Review for "Sharing and Protection in a Single-Address-Space Operating System"

From: Justin Voskuhl (justinv_at_microsoft.com)
Date: Wed Jan 14 2004 - 16:25:51 PST

  • Next message: Honghai Liu: "Review of Sharing and Protection in a Single-Address-Space OS"

    This paper describes a system which implements a protection scheme that
    is not based on different virtual address spaces per process. The
    authors argue that because of the immense size of a 64-bit address space
    it's time to rethink the way virtual memory works in the OS. All
    processes in the Opal system share a single 64-bit address space. This
    scheme offers a number of benefits that traditional approaches lack:

    - In a traditional OS if you're sharing resources across two
    processes, you need to marshal data back and forth since addresses in
    one process aren't valid in the space of the other process.

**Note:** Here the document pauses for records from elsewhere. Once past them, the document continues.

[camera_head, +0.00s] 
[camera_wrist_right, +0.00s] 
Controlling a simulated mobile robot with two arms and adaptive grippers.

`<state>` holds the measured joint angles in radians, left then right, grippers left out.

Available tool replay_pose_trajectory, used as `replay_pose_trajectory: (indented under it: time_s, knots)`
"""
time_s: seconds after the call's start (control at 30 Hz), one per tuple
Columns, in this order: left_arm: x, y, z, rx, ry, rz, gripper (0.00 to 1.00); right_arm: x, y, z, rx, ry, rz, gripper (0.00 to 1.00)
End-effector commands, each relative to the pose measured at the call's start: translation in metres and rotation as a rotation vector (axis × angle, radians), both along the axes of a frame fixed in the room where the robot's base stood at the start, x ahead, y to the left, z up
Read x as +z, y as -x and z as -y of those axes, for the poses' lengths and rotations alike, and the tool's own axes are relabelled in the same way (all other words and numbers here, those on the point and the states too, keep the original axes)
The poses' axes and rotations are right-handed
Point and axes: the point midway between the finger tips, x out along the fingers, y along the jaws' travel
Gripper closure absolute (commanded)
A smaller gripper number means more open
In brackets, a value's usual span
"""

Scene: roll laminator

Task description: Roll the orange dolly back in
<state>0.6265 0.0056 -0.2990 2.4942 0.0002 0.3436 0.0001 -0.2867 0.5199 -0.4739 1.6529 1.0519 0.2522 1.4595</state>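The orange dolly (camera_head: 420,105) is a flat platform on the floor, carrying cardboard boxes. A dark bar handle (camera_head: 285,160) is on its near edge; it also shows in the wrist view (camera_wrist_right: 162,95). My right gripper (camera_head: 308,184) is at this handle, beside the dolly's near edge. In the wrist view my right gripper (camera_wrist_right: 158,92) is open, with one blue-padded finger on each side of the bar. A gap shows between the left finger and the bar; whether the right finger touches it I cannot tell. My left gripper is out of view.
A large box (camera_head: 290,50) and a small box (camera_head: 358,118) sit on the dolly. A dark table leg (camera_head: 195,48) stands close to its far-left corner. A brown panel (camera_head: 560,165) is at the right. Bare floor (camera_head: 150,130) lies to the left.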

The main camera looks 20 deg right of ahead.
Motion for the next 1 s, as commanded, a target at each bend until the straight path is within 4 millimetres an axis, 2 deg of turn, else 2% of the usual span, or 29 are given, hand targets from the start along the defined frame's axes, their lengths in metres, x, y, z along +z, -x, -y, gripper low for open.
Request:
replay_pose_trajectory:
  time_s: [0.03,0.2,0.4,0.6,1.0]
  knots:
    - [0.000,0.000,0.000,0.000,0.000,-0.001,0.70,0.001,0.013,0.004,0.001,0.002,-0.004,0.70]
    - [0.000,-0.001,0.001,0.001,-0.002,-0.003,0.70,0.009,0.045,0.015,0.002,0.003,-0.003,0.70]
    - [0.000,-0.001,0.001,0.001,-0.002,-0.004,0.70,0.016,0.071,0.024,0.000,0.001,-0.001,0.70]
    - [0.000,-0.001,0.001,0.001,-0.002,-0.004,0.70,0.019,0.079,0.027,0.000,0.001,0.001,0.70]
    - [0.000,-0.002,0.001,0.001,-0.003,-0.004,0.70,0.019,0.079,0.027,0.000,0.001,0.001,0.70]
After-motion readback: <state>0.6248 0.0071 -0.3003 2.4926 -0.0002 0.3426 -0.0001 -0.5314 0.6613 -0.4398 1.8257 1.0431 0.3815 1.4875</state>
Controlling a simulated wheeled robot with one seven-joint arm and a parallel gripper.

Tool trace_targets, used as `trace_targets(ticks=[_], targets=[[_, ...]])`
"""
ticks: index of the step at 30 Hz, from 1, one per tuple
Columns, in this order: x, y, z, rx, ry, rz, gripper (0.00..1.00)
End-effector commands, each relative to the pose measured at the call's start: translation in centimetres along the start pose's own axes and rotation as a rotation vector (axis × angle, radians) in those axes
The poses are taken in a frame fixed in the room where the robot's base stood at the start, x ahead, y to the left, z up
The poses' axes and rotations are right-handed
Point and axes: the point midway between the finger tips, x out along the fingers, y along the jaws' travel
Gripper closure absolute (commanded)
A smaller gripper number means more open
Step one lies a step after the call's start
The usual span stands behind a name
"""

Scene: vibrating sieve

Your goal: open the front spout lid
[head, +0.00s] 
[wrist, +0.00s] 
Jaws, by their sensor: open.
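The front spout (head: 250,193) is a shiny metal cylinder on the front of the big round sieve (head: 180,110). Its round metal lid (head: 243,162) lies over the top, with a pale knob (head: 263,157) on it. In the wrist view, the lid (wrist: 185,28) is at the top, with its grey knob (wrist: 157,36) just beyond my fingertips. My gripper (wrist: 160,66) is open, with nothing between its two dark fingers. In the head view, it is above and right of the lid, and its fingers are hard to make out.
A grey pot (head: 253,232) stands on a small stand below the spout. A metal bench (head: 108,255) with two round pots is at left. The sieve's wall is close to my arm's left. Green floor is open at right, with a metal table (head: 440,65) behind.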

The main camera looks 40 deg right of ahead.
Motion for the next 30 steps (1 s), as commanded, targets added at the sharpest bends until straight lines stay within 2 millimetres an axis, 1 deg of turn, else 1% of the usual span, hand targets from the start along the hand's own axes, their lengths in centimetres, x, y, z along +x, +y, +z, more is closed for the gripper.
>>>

    - If you're doing sharing within a process address space then
    you don't get the benefits of isolation that you get with a
    multi-process scheme.

     

    The system's protection scheme implements a capability-based approach to
    accessing segments in the system. You can create protection
    environments that are more restrictive and call code that's runs in that
    protection environment. This allows you to run code that you don't
    trust fully and ensure that it won't overwrite segments that you don't
    want it to touch.

     

    The area I found most interesting about this paper is the idea that an
    OS can hide the difference between transient data (intermediate
    calculations and what-not) and persistent data. If software were highly
    reliable, you could imagine that you never really "stop" processes - if
    they're unused then they just get paged out and they aren't scheduled
    CPU time, but when you need it it's paged back in and scheduled. From
    the application perspective the software never really "stopped."
    Unfortunately I think most modern applications need to stop regularly to
    ensure reliability.


  • Next message: Honghai Liu: "Review of Sharing and Protection in a Single-Address-Space OS"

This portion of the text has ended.